§ REQUIRED TASK
In the listing that follows, the range to quote begins at the line that has "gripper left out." and ends after the line that has "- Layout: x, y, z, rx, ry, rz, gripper"; quote it verbatim and add nothing.

(Robot call records)
#####

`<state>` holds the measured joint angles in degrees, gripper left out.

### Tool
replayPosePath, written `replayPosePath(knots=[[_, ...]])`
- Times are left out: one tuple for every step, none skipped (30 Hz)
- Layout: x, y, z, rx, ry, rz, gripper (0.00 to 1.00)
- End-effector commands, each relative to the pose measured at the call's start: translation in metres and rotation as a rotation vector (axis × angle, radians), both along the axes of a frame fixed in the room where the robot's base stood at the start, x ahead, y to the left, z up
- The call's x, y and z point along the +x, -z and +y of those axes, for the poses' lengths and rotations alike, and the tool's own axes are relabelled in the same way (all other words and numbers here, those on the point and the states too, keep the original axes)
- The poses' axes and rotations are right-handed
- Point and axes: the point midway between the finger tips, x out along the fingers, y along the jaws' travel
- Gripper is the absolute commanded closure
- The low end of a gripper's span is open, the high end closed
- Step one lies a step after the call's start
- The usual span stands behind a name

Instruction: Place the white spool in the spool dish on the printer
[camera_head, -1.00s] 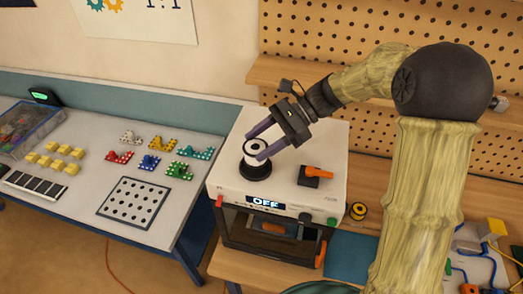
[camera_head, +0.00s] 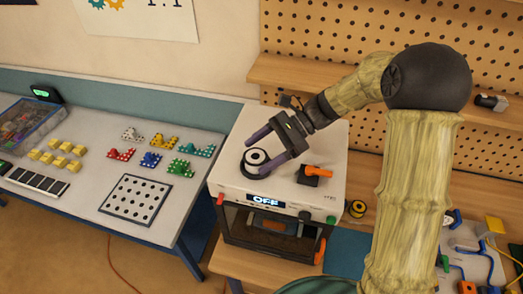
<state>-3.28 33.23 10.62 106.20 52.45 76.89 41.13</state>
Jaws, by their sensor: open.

#####

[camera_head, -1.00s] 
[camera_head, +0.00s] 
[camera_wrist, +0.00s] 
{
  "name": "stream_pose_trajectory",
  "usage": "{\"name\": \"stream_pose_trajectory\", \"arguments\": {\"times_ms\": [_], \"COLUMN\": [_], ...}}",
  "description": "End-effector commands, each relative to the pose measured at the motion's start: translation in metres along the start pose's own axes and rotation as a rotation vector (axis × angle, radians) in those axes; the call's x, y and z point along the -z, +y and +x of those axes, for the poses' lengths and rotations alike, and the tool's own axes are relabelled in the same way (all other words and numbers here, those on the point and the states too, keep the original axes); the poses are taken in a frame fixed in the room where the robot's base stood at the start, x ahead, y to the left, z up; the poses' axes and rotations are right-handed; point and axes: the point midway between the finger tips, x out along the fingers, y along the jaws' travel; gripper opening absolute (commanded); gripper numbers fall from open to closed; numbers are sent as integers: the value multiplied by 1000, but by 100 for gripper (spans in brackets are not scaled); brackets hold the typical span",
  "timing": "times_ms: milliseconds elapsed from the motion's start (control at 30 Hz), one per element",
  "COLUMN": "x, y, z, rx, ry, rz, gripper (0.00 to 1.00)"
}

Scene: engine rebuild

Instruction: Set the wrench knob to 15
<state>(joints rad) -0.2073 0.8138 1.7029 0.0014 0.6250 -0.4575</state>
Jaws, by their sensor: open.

#####

§ SOLUTION
`<state>` holds the measured joint angles in degrees, gripper left out.

### Tool
replayPosePath, written `replayPosePath(knots=[[_, ...]])`
- Times are left out: one tuple for every step, none skipped (30 Hz)
- Layout: x, y, z, rx, ry, rz, gripper (0.00 to 1.00)

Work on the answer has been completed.